====== THE INPUT

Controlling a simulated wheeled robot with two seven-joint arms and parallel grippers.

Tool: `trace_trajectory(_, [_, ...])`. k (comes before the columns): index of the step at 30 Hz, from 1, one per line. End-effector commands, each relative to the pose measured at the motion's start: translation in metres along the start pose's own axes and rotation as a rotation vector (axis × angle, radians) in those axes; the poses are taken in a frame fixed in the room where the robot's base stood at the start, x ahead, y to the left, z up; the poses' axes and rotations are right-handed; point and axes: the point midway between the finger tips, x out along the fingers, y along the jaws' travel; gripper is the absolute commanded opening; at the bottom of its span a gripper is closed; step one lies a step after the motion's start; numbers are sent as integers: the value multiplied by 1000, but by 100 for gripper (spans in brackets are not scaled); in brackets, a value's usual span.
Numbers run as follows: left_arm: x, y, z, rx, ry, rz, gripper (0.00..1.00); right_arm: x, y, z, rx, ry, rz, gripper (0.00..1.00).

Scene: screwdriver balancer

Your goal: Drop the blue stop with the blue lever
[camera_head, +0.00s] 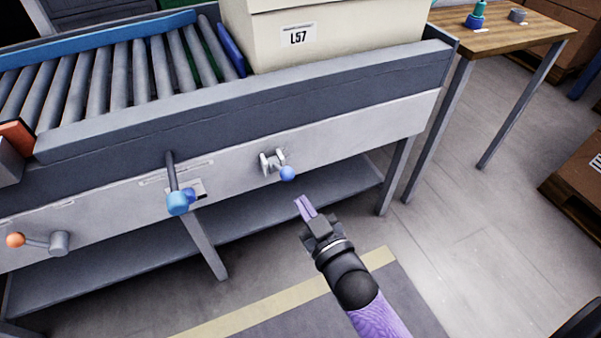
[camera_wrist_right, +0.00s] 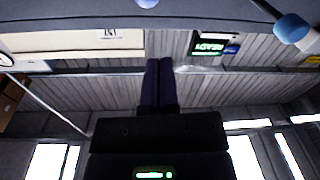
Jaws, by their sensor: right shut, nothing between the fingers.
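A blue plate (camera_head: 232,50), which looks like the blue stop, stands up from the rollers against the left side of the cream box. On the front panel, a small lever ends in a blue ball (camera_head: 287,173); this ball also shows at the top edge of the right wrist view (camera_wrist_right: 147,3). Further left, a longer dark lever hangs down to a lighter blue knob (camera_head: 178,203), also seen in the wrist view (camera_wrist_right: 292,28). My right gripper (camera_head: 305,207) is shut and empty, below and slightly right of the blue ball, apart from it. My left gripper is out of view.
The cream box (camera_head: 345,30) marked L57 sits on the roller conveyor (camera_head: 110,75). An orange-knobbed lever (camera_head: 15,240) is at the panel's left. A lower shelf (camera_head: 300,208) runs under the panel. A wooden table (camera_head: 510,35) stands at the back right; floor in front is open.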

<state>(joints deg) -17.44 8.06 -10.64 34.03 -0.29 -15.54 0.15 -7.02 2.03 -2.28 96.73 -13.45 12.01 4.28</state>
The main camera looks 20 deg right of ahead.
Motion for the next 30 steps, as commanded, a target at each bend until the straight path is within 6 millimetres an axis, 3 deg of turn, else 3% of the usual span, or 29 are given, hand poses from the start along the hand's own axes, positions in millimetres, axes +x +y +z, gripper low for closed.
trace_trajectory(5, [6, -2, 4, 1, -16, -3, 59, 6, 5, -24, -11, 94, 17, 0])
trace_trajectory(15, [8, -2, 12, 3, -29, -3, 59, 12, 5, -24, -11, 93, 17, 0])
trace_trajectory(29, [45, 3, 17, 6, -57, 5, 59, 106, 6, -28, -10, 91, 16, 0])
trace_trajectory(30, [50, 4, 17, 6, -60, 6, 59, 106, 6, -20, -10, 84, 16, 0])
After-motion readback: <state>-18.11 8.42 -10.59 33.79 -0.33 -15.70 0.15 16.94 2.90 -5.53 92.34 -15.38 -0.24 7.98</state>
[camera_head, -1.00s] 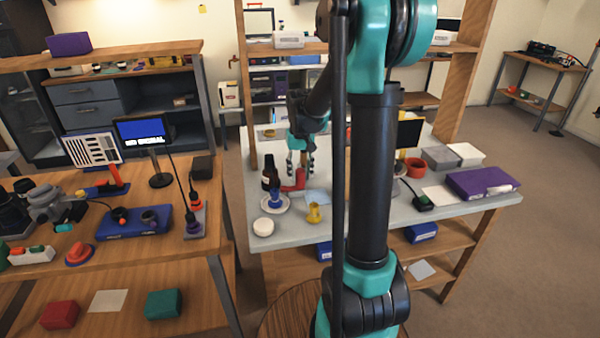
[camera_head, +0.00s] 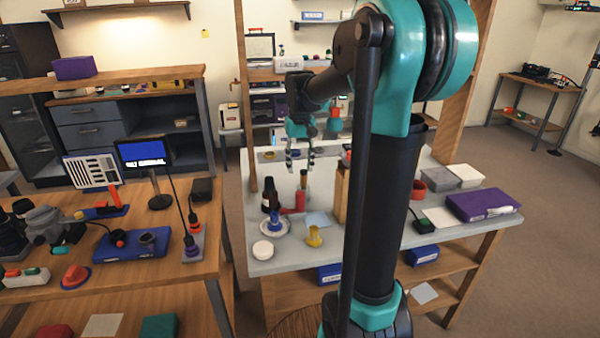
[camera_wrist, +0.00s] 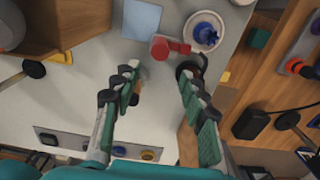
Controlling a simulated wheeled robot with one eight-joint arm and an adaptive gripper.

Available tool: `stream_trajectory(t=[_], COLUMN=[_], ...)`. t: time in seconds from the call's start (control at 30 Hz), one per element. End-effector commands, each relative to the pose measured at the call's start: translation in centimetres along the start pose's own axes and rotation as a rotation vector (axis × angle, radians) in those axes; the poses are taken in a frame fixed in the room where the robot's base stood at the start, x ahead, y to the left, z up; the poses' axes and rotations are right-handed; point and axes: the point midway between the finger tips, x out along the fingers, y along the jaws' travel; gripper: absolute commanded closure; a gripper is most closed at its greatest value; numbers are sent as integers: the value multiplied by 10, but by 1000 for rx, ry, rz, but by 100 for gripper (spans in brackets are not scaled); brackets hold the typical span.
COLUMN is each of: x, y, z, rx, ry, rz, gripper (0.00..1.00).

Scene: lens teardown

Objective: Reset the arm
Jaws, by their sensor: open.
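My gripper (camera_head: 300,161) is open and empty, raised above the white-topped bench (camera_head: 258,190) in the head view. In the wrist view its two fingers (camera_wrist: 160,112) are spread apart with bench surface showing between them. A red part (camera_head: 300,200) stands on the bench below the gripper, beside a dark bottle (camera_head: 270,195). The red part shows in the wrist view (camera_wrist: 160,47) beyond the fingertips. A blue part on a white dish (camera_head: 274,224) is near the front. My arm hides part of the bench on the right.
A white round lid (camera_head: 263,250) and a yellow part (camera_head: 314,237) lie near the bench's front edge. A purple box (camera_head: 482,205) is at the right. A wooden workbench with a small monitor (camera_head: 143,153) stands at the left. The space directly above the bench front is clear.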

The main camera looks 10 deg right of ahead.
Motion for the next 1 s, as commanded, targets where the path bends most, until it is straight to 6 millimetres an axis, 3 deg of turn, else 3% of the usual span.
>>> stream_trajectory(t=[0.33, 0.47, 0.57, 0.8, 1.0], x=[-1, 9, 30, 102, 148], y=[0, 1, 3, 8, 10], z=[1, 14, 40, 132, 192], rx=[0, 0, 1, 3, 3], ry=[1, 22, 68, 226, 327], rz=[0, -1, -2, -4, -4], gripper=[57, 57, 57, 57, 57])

============

--- TASK TO COMPLETE ---
Filter the entries above down to the lines containing the word "Scene".

--- WRITTEN RESPONSE ---
Scene: screwdriver balancer
Scene: lens teardown

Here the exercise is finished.